Solution properties of a hydrophobically modified polymer

Abstract: The influence of hydrophobic modification on solution properties of water-soluble polymers in the semi-dilute regime have been studied. The nonionic ethyl(hydroxyethyl)cellulose (EHEC) and its hydrophobically modified analogue (HM-EHEC) are used as model substances. Interactions between the polymer molecules in solution and a third component are investigated, and in particular the influence of the surfactant sodium dodecylsulfate (SDS). The polymer/SDS complex formation is investigated by using several techniques (phase behaviour, rheology, calorimetry, DS- sensitive electrode, NMR, and light scattering and fluorescence techniques). This combination of methods gives thermodynamic information on the complex formation, as well as information about the dynamics of the polymer/surfactant complex.
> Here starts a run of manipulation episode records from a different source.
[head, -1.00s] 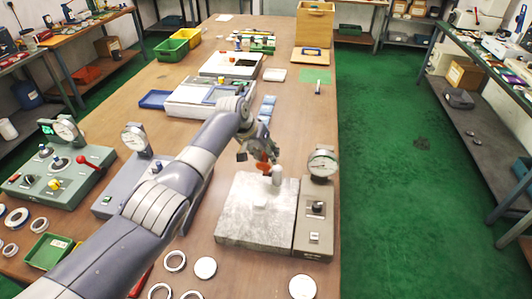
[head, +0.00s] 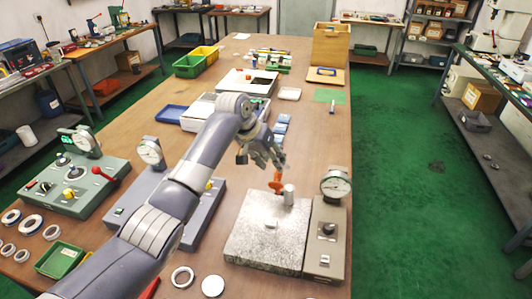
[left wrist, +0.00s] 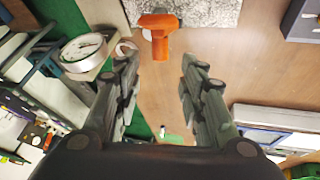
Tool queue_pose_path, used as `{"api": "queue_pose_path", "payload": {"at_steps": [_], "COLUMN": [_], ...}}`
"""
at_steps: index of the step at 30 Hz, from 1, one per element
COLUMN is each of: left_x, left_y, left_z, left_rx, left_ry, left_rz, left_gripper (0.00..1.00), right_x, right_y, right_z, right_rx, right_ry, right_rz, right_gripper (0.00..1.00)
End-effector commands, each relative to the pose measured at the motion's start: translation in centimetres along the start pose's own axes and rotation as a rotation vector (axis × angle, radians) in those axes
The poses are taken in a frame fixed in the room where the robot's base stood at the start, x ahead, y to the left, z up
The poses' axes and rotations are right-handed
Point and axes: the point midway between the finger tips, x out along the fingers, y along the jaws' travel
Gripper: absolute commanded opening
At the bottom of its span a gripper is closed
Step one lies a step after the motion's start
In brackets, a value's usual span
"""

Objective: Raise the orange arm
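The orange arm (head: 277,181) stands beside a short metal post (head: 289,194) at the back of a speckled stone plate (head: 262,245). In the left wrist view the orange arm (left wrist: 159,35) shows as a T-shaped piece at the top middle. My left gripper (head: 276,158) is just behind and above the orange arm in the head view. In the left wrist view its fingers (left wrist: 160,66) are spread apart with nothing between them, and the orange arm lies just beyond the fingertips. My right gripper is not in view.
A dial gauge (head: 336,185) on a grey box stands right of the plate. A grey-blue box with another gauge (head: 150,151) is partly hidden behind my left arm. Loose rings (head: 182,277) lie in front. Bare tabletop (head: 312,140) shows behind the plate.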

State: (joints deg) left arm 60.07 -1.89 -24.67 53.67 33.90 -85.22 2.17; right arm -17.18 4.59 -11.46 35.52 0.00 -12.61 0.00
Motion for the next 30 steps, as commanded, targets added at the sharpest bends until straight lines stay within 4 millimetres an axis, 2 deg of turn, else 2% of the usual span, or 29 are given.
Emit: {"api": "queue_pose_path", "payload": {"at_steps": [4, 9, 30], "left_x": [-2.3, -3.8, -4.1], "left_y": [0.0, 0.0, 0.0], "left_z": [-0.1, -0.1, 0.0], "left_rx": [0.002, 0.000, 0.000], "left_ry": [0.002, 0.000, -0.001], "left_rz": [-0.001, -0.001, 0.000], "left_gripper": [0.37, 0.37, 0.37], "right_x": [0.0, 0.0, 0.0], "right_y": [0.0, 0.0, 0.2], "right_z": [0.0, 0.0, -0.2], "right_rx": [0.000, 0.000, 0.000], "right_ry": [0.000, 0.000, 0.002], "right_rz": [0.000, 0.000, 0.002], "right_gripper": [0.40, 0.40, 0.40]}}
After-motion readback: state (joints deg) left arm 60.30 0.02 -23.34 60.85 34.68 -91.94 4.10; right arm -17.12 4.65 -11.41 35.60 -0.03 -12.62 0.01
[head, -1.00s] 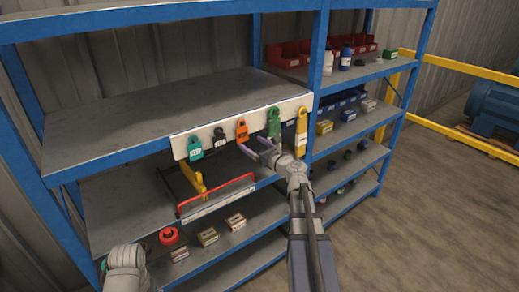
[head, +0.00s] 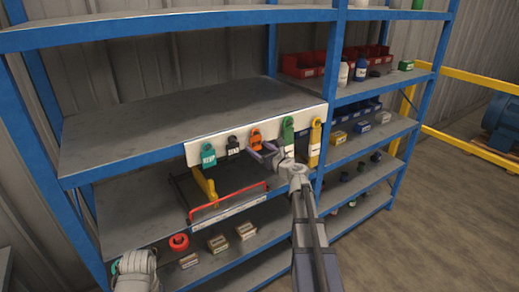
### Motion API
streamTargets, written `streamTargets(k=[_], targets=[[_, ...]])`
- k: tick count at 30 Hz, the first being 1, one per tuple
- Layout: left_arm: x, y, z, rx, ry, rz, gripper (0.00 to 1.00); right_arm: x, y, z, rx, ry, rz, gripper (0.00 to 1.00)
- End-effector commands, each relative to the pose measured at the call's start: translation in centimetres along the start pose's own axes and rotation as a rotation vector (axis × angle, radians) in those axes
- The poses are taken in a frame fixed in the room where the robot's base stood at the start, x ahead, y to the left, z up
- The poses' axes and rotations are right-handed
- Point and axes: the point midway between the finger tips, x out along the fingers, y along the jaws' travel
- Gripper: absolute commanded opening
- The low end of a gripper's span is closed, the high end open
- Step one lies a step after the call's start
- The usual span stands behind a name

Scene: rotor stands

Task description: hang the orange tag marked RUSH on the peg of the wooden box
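The orange tag (head: 255,136) hangs on the white strip along the shelf edge, between a black tag and a green tag. Any lettering on it is too small or covered to read. My right gripper (head: 261,153) is just below and in front of the orange tag, its two fingers apart. It covers the tag's lower part, and I cannot tell whether it touches the tag. My left arm shows at the bottom left, but its gripper is out of view. I cannot make out a wooden box with a peg for certain; small brownish boxes (head: 217,243) stand on a lower shelf.
Neighbouring tags hang close by: teal (head: 208,155), black (head: 233,145), green (head: 288,132) and yellow (head: 314,140). Below are a yellow-handled tool (head: 205,187), a red-edged tray (head: 228,202) and a red round item (head: 179,242). Blue shelf posts (head: 330,100) stand nearby.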

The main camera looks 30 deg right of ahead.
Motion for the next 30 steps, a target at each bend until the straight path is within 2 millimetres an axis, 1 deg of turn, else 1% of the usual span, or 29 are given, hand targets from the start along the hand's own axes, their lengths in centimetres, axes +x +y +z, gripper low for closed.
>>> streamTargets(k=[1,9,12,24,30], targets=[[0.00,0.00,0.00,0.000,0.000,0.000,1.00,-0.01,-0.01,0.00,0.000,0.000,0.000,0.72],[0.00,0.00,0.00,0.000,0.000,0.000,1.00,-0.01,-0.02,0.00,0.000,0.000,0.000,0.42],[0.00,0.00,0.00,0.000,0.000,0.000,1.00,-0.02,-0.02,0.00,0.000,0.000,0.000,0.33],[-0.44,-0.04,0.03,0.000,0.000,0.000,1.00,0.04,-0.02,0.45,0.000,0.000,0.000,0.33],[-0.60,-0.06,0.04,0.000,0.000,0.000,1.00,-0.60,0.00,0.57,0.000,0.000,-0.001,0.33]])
In a binary, semi-dilute, HM-EHEC solution the hydrophobic tails associate in clusters with an average of ten tails. These 'pre-formed' micelles act as nucleation sites for other molecules that contain hydrophobic moieties. The number of mixed micelles, and the strengths of the inter polymeric bonds which they give rise to, control both microscopic properties (as chain motions) and macroscopic behaviour (as rheology and phase behaviour). Experimental phase studies with hexanol as a third component were compared with model calculations in a modified Flory-Huggins approach. By assuming that hydrophobic modification causes enhanced association with the polymer semi-quantitative agreement was found. The associative phase separation that is usually observed in mixtures of two oppositely charged polyelectrolytes is effectively prevented by hydrophobic modification of both polyelectrolytes; a highly viscous phase is formed.